Auch feministische Bibelinterpretationen meiden gerne die Paulusbriefe, weil sie ihrer Meinung nach frauenfeindlich sind.2 Weil Jesus in den Evangelien nur wenig über die Stellung der Frau in Familie und Gesellschaft sagt, beruft man sich lieber auf ihn und füllt die fehlenden Aussagen der Evangelien mit der eigenen Weltanschauung aus. So eine Vorgehensweise nimmt letztlich weder die Bibel noch Jesus Christus wirklich ernst, sondern will beide zumeist eher als Steinbruch für die Propagierung eigener Ideen nutzen.

Die Unterordnung von Aussagen alttestamentlicher Propheten und neutestamentlicher Apostel unter die Worte Jesu ist nach dem Selbstanspruch der Bibel und ihrer Autoren kaum möglich. Zum einen gibt es auch im Alten Testament zahlreiche wörtliche Zitate des Redens Gottes, z.B. „Aber Gott sprach zu Abraham …“ (1Mo 21,12) oder „So spricht der Herr der Heerscharen, der Gott Israels …“ (Jeremia 44,25). Folglich werden auch hier authentische Aussagen Gottes wiedergegeben, ganz wie in den Evangelien, wenn Jesus zu den Menschen spricht.

Zum anderen nehmen die Autoren des Neuen Testaments für sich in Anspruch, ganz dasselbe zu sagen wie Jesus Christus und nicht etwa nur ihre eigenen Meinungen und Interpretationen. Sie wollen die Aussagen Jesu lediglich erklären und auf die neuen Fragen der Gemeinde anwenden.

„Aber selbst wenn wir oder ein Engel vom Himmel euch etwas anderes als Evangelium verkündigen würden als das, was wir euch verkündigt haben, der sei verflucht!
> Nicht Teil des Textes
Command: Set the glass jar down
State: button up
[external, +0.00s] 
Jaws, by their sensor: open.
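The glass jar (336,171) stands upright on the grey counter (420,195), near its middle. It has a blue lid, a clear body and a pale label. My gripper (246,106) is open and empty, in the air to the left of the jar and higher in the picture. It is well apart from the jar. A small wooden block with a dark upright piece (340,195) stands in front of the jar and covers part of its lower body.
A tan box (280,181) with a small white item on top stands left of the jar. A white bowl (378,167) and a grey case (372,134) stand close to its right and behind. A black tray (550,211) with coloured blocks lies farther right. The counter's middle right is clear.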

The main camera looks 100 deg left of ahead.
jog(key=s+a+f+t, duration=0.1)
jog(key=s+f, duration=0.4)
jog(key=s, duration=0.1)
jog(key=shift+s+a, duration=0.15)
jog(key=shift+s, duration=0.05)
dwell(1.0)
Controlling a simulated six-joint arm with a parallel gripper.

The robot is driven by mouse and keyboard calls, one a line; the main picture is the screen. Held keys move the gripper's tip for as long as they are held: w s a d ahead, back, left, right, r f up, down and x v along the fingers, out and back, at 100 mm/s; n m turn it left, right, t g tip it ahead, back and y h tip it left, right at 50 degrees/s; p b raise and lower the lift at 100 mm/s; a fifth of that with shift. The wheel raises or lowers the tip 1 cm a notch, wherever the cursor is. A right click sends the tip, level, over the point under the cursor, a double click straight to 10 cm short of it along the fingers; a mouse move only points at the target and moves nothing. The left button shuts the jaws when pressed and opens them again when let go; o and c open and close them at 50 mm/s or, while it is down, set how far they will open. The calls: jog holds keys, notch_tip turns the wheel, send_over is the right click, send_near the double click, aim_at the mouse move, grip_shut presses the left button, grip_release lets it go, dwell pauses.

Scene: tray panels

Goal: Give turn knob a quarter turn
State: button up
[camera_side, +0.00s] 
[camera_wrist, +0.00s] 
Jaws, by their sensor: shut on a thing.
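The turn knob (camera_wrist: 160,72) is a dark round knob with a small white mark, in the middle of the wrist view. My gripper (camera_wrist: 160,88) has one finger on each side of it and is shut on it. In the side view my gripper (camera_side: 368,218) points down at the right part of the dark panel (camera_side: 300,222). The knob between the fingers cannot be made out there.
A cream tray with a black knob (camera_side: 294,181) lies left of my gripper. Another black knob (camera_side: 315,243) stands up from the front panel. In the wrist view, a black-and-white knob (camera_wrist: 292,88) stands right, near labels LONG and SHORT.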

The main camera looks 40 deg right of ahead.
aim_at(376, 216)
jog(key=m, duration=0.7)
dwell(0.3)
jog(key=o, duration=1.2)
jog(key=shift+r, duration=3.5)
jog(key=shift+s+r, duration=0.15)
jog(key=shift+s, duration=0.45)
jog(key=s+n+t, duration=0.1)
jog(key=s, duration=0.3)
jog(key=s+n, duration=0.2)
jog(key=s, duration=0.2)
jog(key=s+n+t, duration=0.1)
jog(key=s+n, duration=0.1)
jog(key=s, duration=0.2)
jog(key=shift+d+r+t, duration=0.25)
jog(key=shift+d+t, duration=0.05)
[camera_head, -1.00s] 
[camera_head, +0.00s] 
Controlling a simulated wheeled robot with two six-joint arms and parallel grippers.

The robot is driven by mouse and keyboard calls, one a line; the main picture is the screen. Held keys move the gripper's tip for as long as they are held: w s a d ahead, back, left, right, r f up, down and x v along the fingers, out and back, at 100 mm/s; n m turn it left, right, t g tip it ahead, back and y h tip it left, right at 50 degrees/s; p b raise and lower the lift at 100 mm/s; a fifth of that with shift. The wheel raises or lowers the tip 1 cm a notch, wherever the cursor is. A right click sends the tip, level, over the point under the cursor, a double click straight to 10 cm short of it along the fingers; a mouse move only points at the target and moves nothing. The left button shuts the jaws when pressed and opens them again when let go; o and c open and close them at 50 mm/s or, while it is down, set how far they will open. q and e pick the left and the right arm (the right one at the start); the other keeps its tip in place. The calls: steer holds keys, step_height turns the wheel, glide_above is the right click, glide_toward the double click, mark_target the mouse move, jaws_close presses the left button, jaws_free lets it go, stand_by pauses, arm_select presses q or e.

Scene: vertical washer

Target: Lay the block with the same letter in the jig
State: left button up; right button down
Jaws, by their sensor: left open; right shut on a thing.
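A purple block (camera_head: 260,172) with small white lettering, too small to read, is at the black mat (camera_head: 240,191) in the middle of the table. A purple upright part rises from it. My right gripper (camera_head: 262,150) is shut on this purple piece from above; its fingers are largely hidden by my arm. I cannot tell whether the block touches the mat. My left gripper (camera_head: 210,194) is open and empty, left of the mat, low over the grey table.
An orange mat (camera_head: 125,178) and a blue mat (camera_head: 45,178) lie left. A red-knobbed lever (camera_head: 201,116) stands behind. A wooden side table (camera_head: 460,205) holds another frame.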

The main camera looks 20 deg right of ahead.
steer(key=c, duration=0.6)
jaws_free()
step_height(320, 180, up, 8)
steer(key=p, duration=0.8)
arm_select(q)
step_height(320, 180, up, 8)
Wie wir es zuvor gesagt haben, so sage ich auch jetzt wiederum: Wenn jemand euch etwas anderes als Evangelium verkündigt als das, welches ihr empfangen habt, der sei verflucht! Rede ich denn jetzt Menschen oder Gott zuliebe? Oder suche ich Menschen zu gefallen? Wenn ich allerdings den Menschen noch gefällig wäre, so wäre ich nicht ein Knecht des Christus. Ich lasse euch aber wissen, Brüder, dass das von mir verkündigte Evangelium nicht von Menschen stammt; ich habe es auch nicht von einem Menschen empfangen noch erlernt, sondern durch eine Offenbarung Jesu Christi“ (Gal 1,8-12).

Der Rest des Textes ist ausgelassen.